Disclosure
I have not received a laptop from Microsoft. I have not received an iPod from Apple, or any of the vastly-superior mp3 players from iriver. I have not received books from Amazon. I have not received a camera from Canon. I have not received consumer crap of any kind. I have not received any cheese from Wisconsin, any lumber from British Columbia, any snow from the eskimos, or any coals from Newcastle. I have not received a massage from the Swedish Prime Minister, nor have I received a blowjob from Monica Lewinsky, Monica Seles, Monty Hall, or Ronald MacDonald. I have not received detached wisdom from the Buddha, tough love from the baby Jesus, or a kick in the stones from Allah. I have not received the proceeds of crime, I have not received the wages of sin.
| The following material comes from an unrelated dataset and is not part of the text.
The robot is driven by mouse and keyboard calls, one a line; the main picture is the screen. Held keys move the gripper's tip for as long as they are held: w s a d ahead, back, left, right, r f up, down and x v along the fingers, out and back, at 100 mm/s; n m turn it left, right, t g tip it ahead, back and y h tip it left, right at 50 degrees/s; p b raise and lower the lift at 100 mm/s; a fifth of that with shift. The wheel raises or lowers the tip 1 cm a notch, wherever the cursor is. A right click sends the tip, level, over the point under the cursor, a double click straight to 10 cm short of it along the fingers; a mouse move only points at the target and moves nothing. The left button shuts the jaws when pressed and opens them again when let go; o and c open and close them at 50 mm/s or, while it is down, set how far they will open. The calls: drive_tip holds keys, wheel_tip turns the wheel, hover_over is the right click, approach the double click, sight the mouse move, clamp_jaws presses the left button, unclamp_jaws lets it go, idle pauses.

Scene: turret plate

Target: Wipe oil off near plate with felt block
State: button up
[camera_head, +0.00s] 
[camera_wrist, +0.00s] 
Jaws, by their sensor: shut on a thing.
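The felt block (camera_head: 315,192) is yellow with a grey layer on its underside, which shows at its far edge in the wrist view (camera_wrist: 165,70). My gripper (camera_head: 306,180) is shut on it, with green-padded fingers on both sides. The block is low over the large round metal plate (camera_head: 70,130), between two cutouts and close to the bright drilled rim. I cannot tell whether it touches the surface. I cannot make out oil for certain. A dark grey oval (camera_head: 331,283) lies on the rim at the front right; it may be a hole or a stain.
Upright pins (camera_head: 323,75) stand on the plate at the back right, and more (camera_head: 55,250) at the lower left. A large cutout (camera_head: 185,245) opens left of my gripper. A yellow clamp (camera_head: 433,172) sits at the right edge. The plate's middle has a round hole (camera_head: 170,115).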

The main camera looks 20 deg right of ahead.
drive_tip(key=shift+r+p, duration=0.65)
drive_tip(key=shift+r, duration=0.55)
I have not received censure from the Senate or congratulations from Congress. I have not received any medals, any commendations, or any blog-battlefield commissions. I have not received any allurements or enticements, gifts or gratuities, inducements, buyoffs, compensations, kickbacks, sops or sweeteners. I have not been lashed to the mast to resist the sweet siren songs of the blogwhoring enablers.
But every man has his price. And every woman hers. So talk to me, shills. I got influence like a goat’s got balls — hairy, heavy, and permeating a surprisingly large area with an indescribable funk.